— start —

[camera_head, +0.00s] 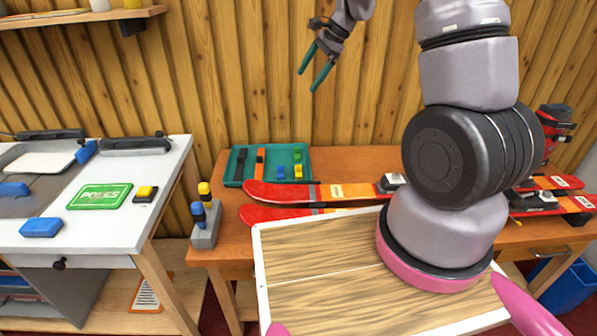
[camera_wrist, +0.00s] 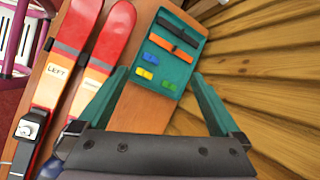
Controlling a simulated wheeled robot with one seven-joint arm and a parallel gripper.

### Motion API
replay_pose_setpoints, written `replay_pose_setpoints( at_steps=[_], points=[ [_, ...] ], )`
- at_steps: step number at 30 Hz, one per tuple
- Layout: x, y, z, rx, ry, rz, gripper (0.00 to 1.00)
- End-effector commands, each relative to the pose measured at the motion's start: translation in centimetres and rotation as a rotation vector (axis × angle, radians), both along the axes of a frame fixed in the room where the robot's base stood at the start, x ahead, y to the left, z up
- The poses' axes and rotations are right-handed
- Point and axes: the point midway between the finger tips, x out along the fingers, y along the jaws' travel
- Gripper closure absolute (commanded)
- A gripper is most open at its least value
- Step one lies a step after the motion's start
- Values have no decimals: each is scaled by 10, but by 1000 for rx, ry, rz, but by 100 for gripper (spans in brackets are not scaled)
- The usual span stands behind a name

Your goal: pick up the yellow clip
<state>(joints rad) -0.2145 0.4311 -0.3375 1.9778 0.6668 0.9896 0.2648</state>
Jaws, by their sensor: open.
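The yellow clip (camera_head: 298,172) lies in the teal tray (camera_head: 233,170) at the back of the wooden bench, next to small blue and green clips. The wrist view shows the yellow clip (camera_wrist: 144,73) near the tray's near edge. My gripper (camera_head: 310,80) is open and empty, in the air above the tray, in front of the plank wall. In the wrist view my gripper's teal fingers (camera_wrist: 160,78) stand wide apart, with the tray beyond them. Nothing hides the yellow clip.
An orange bar (camera_wrist: 177,39) and a black bar lie in the tray. Red skis (camera_head: 285,191) lie directly in front of the tray. A grey holder (camera_head: 206,233) with yellow-topped and blue-topped tools stands at the bench's left end. A white workbench (camera_head: 60,240) is at left.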

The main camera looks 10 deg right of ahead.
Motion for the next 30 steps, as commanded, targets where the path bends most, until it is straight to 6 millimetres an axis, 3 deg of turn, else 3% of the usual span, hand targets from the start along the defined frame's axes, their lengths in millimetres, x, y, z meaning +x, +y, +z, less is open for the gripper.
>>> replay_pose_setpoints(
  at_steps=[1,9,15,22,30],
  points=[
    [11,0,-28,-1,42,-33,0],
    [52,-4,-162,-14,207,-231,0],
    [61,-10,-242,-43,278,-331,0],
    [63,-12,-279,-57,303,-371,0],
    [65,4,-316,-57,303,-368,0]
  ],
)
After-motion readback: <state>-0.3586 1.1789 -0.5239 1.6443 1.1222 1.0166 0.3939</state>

— end —

Pull out all lines containing "along".

» **Exercise solution**:
- End-effector commands, each relative to the pose measured at the motion's start: translation in centimetres and rotation as a rotation vector (axis × angle, radians), both along the axes of a frame fixed in the room where the robot's base stood at the start, x ahead, y to the left, z up
- Point and axes: the point midway between the finger tips, x out along the fingers, y along the jaws' travel
Motion for the next 30 steps, as commanded, targets where the path bends most, until it is straight to 6 millimetres an axis, 3 deg of turn, else 3% of the usual span, hand targets from the start along the defined frame's axes, their lengths in millimetres, x, y, z meaning +x, +y, +z, less is open for the gripper.

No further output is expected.